The sequence of events clearly shows that the two key components of the European Project cannot be easily dissociated and that the weakening of one of these would necessarily lead to a weakening of the other. This should not come as a major surprise since both NATO and the EEC/EU originated in the years following the Second World War with the assistance and material support of the United States. Our trans-Atlantic friends played a key role in stabilizing Western Europe economically, politically, and militarily as it faced the major threat of an aggressive and expansionist Soviet Union whose tank divisions had extended the Stalin empire’s boundaries all the way to Berlin, Vienna, and Trieste.
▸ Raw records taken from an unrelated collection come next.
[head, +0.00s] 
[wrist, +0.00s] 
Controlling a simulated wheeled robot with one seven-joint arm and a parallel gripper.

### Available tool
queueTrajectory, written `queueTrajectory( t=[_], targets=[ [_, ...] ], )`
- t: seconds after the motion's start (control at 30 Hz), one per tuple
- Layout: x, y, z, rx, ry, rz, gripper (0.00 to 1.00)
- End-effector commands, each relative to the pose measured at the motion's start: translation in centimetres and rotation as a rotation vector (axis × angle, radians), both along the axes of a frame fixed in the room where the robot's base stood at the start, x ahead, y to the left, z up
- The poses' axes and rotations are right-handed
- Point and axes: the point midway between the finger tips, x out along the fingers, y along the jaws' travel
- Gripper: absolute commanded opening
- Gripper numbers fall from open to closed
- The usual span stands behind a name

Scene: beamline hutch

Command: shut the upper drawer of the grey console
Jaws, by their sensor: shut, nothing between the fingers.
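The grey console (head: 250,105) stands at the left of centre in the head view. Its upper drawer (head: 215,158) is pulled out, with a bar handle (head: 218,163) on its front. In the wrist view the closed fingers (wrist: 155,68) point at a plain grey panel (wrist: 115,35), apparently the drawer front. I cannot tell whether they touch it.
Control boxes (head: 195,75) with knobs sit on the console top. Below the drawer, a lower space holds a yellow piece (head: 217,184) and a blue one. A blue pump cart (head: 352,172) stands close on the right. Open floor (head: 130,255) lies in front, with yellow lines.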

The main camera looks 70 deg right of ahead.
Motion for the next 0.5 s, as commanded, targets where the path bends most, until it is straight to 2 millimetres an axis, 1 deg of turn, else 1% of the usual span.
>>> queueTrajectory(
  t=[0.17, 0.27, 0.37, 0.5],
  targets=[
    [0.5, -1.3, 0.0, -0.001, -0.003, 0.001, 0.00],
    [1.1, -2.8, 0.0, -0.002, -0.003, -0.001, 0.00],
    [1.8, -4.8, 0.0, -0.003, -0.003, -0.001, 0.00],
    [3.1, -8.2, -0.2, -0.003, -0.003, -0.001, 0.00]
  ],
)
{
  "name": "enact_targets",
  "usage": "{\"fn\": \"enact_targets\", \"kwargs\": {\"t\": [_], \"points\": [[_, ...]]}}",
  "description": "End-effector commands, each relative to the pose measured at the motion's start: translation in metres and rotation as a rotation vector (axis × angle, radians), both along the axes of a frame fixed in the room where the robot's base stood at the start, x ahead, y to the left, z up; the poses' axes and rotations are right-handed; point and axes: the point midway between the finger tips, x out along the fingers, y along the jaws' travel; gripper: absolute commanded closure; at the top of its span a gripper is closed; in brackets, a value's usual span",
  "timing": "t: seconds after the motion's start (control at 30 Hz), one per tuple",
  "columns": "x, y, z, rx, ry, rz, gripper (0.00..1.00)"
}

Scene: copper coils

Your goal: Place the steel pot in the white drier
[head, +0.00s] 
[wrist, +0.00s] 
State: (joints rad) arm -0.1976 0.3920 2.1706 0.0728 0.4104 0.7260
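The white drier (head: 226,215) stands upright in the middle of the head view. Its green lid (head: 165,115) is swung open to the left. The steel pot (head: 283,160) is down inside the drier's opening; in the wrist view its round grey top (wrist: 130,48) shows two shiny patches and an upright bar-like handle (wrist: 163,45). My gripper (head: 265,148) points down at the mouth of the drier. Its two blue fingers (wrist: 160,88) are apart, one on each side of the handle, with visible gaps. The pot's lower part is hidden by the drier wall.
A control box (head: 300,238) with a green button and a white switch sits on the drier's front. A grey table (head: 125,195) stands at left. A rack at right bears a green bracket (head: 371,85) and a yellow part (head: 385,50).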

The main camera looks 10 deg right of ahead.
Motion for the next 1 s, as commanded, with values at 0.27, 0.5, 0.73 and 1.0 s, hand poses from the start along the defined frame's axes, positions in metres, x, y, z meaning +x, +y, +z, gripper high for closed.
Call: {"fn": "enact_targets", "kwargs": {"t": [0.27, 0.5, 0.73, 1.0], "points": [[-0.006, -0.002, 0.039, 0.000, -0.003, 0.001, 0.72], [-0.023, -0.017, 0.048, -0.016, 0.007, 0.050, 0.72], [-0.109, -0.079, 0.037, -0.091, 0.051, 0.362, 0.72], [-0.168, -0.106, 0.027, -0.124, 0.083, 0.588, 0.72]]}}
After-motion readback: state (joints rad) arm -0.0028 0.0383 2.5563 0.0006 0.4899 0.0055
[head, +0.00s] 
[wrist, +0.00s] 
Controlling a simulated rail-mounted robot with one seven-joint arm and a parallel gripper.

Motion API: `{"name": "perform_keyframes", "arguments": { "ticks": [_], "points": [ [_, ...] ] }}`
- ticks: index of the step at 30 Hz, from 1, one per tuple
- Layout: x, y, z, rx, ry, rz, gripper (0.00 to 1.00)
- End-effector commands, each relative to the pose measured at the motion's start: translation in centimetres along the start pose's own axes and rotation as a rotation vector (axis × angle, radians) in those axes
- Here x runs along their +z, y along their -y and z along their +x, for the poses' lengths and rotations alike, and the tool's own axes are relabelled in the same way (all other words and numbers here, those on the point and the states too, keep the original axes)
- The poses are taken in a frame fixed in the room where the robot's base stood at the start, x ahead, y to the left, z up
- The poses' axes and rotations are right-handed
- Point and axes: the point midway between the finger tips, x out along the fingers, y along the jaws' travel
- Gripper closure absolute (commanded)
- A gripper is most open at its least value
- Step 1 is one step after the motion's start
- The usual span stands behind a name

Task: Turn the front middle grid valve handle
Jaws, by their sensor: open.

Despite several attempts of European federalist politicians from the 1950s onwards to create a viable European Defense Structure, or a European Armed Forces, or more recently a European Defense Initiative that would function entirely separately from NATO without any material US involvement, they all have in the end failed to take off or to reach their potential. The stark reality today is that without the active participation of the United States the safety and security of the European Union against external threats ranging from President Putin’s mans to ISIS terrorist networks to cannot be assured or guaranteed.
This fact was recently emphasized by the comments of former NATO Secretary-General Anders Fogh Rasmussen who stated that Britain's influence in NATO would weaken if it left the European Union - and that he personally would “strongly regret” if Britain chose this option in the June 23, 2016 Brexit referendum. Mr. Rasmussen, who left NATO's top job in 2014, went on to state that there was a lot at stake for the Alliance in Britain's membership of the EU:
“You can’t kick the UK out of Nato, but it would be a weakened United Kingdom within Nato because in Nato we need a strong voice of the UK, not least because we need a strong transatlantic link and the UK has always been very strong proponent of that link,” he told the Today programme. If the UK were to leave the European Union, the voice of the UK would be weakened. If you are a member of the EU, you also speak with a more heavy weight when you are speaking about the transatlantic relationship, but if you are outside the EU, that argument would diminish in importance. I would strongly regret if Britain were to leave the European Union. A lot is at stake when it comes to security.”
The current NATO General Secretary, Jens Stoltenberg, has also strongly hinted recently that the Organization needs a strong Britain within the EU, and there is every reason to believe that he shares his predecessor’s reason and analysis.
Finally, Sir Brian Crowe, former Director-General for External and (latter) Politico-Military Affairs in the Council of the European Union, explained in detail the severe defense and security consequences of Britain’s exit from the EU would have for the entire trans-Atlantic community:
We, with the French, founded the EU’s Common Security and Defence Policy at St Malo in 1998. Our formative participation has ensured that, although it has not lived up to its early hopes, it has focused on capability and effectiveness, avoiding chocolate soldiery. Our departure would reverse that and reignite competitive tensions over the respective roles of Nato and the CSDP which we have been instrumental in keeping under control. Post-Brexit, the UK – excluded from European defence policy – can be expected to try and build up a European identity in Nato at the expense of the CSDP; the French and others can be expected to resist this and try and build up the role of CSDP. The Americans, watching from the sidelines, would become even more frustrated and impatient with European failure to agree among themselves…In sum, in a networked world we would lose the advantage that we, with our history, now have of still influential membership in many international groupings. If now we press buttons in any of them, people at least pay attention. Outside one of the most important of these groupings, we would find increasingly that when we pressed buttons, nothing much would happen – certainly in the EU, but in other organisations too.